• _Problem_:
Take the data below and extract the lines from the one with "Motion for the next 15" to the one with "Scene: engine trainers", inclusive, exactly as written.

##########

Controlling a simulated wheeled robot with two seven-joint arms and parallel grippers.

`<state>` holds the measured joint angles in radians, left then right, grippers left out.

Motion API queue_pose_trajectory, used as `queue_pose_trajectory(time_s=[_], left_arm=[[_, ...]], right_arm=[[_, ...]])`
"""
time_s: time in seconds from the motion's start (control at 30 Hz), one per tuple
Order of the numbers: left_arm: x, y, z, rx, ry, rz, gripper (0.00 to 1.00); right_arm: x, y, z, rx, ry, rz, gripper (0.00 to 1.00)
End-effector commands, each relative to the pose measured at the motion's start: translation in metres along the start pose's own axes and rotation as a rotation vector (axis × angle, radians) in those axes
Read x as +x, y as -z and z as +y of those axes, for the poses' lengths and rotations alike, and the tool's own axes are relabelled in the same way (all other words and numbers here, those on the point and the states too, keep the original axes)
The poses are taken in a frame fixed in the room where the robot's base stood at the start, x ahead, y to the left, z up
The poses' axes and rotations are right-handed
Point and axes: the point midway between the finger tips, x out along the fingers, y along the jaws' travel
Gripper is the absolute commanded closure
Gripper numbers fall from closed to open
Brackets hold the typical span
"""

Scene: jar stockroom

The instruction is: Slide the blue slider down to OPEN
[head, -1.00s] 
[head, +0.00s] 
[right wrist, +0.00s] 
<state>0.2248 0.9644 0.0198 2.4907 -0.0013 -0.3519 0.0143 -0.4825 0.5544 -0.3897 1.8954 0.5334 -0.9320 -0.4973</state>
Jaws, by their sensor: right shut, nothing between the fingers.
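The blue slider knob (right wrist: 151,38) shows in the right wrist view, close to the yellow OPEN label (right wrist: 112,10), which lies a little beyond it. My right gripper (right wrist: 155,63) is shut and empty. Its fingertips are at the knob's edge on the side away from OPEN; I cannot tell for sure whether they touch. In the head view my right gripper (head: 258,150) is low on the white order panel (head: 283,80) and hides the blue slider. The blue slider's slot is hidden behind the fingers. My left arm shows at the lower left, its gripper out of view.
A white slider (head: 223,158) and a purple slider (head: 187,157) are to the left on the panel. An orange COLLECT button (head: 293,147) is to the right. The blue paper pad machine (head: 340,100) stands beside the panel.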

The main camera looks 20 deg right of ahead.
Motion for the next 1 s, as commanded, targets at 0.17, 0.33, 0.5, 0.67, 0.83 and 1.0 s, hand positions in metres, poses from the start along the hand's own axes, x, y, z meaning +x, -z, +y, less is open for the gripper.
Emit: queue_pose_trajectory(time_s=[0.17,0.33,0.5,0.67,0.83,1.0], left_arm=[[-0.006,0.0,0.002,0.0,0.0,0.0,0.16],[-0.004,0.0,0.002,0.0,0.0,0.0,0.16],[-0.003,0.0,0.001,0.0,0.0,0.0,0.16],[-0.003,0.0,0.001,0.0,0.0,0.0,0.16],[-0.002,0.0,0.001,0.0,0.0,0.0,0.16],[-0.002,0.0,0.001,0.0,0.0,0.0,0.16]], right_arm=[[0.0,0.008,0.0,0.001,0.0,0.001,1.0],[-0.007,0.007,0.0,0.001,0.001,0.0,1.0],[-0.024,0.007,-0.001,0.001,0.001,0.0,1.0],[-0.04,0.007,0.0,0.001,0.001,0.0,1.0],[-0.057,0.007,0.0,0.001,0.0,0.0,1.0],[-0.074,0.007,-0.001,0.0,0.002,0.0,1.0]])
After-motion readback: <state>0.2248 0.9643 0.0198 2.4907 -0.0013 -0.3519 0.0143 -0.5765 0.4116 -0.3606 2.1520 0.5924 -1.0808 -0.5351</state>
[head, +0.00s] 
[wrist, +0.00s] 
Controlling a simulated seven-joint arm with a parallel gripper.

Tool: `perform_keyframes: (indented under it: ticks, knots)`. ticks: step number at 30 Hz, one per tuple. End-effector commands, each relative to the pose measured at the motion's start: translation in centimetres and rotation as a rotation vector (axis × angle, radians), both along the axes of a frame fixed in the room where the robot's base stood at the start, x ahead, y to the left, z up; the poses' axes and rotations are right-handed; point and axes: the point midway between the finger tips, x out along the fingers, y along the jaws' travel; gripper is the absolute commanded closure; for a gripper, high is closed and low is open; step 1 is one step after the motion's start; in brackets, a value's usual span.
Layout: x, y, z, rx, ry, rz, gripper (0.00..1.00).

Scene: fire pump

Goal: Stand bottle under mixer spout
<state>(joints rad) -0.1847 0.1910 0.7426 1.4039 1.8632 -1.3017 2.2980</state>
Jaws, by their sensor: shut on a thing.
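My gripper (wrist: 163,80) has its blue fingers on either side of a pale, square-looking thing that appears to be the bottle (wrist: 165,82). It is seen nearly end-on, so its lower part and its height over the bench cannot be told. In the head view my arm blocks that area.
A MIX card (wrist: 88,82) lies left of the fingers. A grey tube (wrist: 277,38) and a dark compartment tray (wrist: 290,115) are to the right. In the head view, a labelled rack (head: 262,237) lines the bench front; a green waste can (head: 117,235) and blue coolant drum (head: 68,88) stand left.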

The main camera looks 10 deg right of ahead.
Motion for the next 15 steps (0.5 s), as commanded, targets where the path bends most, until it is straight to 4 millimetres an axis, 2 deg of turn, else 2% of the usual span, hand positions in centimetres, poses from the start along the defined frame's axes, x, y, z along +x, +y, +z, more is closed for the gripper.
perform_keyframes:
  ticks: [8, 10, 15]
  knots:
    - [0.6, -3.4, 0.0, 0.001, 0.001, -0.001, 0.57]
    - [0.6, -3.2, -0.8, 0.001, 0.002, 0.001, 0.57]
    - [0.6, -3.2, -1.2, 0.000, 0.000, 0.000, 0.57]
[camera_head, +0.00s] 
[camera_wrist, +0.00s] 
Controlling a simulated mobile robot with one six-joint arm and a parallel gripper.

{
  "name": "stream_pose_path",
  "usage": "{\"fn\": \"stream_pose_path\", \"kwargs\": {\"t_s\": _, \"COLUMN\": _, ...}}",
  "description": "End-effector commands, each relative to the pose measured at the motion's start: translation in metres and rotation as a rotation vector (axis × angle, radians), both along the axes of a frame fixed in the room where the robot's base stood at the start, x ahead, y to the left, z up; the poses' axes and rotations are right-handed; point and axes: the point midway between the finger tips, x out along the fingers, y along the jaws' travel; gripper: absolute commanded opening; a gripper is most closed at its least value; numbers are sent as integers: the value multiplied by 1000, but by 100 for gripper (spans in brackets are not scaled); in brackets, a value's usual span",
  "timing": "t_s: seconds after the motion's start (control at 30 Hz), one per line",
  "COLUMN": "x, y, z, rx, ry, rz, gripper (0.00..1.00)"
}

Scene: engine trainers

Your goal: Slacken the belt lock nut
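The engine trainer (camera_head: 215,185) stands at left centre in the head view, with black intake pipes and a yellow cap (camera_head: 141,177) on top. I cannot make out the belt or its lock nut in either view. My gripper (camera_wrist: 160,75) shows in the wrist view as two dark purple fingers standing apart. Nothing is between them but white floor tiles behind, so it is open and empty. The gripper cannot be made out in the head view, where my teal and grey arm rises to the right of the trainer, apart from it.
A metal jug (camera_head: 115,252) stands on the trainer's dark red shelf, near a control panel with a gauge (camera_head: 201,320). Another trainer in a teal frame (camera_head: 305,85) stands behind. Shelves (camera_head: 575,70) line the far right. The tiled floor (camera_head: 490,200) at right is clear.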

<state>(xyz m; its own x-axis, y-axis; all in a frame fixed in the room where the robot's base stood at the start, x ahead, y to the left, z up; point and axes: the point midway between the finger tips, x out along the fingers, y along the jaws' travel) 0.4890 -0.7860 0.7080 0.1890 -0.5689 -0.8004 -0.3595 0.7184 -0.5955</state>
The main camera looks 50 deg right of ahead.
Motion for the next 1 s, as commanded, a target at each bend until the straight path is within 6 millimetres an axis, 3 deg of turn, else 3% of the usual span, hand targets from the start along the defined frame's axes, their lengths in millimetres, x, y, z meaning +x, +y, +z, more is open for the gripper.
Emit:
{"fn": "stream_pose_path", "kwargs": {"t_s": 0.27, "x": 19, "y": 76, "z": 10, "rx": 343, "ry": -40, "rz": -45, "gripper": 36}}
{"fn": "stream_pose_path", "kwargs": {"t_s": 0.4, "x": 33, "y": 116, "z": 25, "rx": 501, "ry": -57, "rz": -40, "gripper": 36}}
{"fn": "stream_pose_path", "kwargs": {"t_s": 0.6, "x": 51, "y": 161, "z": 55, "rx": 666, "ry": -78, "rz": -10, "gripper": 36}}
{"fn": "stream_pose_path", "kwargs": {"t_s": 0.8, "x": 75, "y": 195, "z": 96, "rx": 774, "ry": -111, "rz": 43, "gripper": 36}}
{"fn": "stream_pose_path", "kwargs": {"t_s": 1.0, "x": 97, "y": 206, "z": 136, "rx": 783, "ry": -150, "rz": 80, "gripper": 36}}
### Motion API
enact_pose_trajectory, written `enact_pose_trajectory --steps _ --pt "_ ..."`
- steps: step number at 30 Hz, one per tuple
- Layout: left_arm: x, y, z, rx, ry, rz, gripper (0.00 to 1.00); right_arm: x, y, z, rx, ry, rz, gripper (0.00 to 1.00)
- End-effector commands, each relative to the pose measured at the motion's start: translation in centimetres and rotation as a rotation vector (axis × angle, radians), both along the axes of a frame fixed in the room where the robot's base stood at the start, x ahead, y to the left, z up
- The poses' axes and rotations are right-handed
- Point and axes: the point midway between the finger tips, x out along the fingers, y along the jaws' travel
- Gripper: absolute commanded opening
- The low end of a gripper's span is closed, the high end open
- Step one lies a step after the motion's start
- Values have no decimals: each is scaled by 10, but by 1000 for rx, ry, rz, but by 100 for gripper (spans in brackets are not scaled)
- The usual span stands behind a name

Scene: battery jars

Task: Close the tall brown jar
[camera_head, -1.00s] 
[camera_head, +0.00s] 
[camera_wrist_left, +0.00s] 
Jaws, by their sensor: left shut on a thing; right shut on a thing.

##########

• _Solved problem_:
Motion for the next 15 steps (0.5 s), as commanded, targets where the path bends most, until it is straight to 4 millimetres an axis, 2 deg of turn, else 2% of the usual span, hand positions in centimetres, poses from the start along the defined frame's axes, x, y, z along +x, +y, +z, more is closed for the gripper.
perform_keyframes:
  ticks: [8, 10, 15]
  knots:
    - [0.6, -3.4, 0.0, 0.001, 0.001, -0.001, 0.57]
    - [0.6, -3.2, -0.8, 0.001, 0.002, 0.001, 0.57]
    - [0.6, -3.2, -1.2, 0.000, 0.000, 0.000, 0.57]
[camera_head, +0.00s] 
[camera_wrist, +0.00s] 
Controlling a simulated mobile robot with one six-joint arm and a parallel gripper.

{
  "name": "stream_pose_path",
  "usage": "{\"fn\": \"stream_pose_path\", \"kwargs\": {\"t_s\": _, \"COLUMN\": _, ...}}",
  "description": "End-effector commands, each relative to the pose measured at the motion's start: translation in metres and rotation as a rotation vector (axis × angle, radians), both along the axes of a frame fixed in the room where the robot's base stood at the start, x ahead, y to the left, z up; the poses' axes and rotations are right-handed; point and axes: the point midway between the finger tips, x out along the fingers, y along the jaws' travel; gripper: absolute commanded opening; a gripper is most closed at its least value; numbers are sent as integers: the value multiplied by 1000, but by 100 for gripper (spans in brackets are not scaled); in brackets, a value's usual span",
  "timing": "t_s: seconds after the motion's start (control at 30 Hz), one per line",
  "COLUMN": "x, y, z, rx, ry, rz, gripper (0.00..1.00)"
}

Scene: engine trainers

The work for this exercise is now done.